El-Abnoudi has received over 30 international prizes for her films, of which there are 23 today. Finally, she is among the film-makers honoured at the National Film Festival, which opened this week.
"To receive recognition in Egypt is something else," she explains, her hands moving instinctively towards her heart. "People know me because they read my name all the time in news briefs after I receive some international prize. But they have never seen my movies. I have to explain to my neighbour what I do. It is very frustrating." Her plight reflects a more general shortcoming: namely the lack of interest in documentaries. TV programmes specialised in showing this art form have always proven the easiest to cancel and, according to El-Abnoudi, the budget given the Cinema Institute is the smallest in the Ministry of Culture.
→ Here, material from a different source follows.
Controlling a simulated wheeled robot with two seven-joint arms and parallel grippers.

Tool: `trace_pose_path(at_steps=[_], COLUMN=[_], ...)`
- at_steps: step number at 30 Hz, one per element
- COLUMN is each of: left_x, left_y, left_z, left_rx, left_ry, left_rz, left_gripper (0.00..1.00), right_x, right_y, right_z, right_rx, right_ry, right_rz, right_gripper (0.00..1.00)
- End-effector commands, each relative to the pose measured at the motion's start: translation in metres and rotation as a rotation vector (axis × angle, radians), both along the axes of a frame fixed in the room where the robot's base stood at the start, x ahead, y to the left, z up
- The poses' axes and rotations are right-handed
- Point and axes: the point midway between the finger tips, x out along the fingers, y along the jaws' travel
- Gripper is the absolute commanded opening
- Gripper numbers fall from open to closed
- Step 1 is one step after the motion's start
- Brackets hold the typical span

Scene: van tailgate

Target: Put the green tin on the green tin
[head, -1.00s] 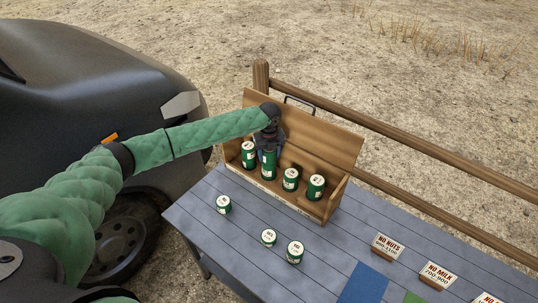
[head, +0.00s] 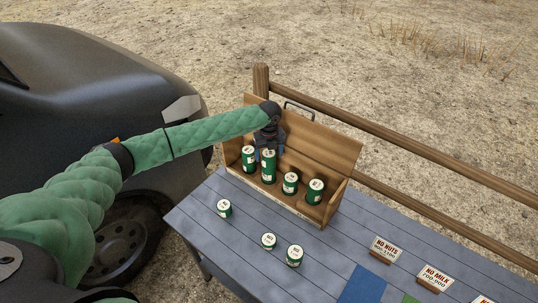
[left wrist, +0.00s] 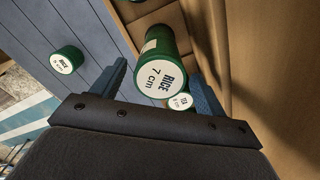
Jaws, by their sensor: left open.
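Several green tins with white lids stand in the wooden box. The tall green tin or stack (head: 269,169) is second from the left; I cannot tell if it is one tin or two. My left gripper (head: 268,148) is open just behind and above it. In the left wrist view the open fingers (left wrist: 160,84) show on either side of a green tin marked RICE 7 cm (left wrist: 167,45), apart from it. A smaller green tin marked TEA (left wrist: 181,101) shows beyond. Other green tins in the box are at left (head: 248,160) and right (head: 290,184). My right gripper is out of view.
The wooden box (head: 330,150) has a high back wall and stands on the grey plank table (head: 205,235). Three green tins stand on the table in front (head: 224,209). Signs (head: 384,249) and a blue mat (head: 362,288) lie right. A fence and dark van flank it.

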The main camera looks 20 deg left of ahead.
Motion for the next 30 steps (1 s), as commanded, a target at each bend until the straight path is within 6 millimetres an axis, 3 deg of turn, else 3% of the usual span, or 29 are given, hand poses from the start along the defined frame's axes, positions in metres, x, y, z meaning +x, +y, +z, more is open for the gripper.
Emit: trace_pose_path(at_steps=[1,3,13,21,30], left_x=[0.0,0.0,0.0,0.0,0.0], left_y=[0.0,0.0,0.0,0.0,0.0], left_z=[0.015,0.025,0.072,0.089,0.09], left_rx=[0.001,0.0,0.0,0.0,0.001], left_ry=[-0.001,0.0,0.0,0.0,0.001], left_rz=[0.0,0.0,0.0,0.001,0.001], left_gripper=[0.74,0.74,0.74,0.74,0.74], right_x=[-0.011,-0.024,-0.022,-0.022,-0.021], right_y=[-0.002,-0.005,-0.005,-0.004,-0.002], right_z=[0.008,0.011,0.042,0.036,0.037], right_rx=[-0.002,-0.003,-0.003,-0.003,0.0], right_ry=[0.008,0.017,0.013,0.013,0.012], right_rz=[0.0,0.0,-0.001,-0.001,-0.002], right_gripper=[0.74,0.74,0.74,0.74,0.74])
"When I was at the Institute, I was never allowed to teach and instead was given an administrative job -- which is why I resigned in 1992. There was a constant conflict between an administrator's mentality and that of an artist."
These days, she is writing her memoirs of the six months during which her ex-husband Abdel-Rahman El-Abnoudi was in prison. "They said they were Maoists! Sixteen young men were arrested: people like Ibrahim Fathi and Salah Eissa. These young men were going to overturn the regime? It will be a hilarious book about how I went from the president's office to every other person I could meet, trying to find out why they were arrested. Only the men have written about those times. Their women have not," she said.
Since we are on the subject, it is time to ask about Abdel-Rahman's place in her life. "He was 20 years of my life. He is the single most important influence on my artistic development. I wanted to attain the level of his poetry in my films, which explains why people describe my movies as 'poetic documentaries'. I am fascinated by the poet in him."
Fifteen days after they first met, they were married. "I saw him read a poem at a friend's house. Then I heard him reading poetry on the radio about the peasants and workers and I said, 'I must marry that man'. He always said I am the one who chose to marry him, and he was right. No big love story. Twenty years later, I guess it just ended."
Before I go, just time for an autograph on my copy of her first book, Days of Democracy, published earlier this year. It includes the material used in her 1996 documentary on women candidates in the parliamentary elections. "You know what the problem is?" she asks. "We can no longer talk about the things that concern us. The few of us who still do are not being heard. That is why my sorrow is real and deep. My cause is no longer on the national agenda -- but I still believe in it."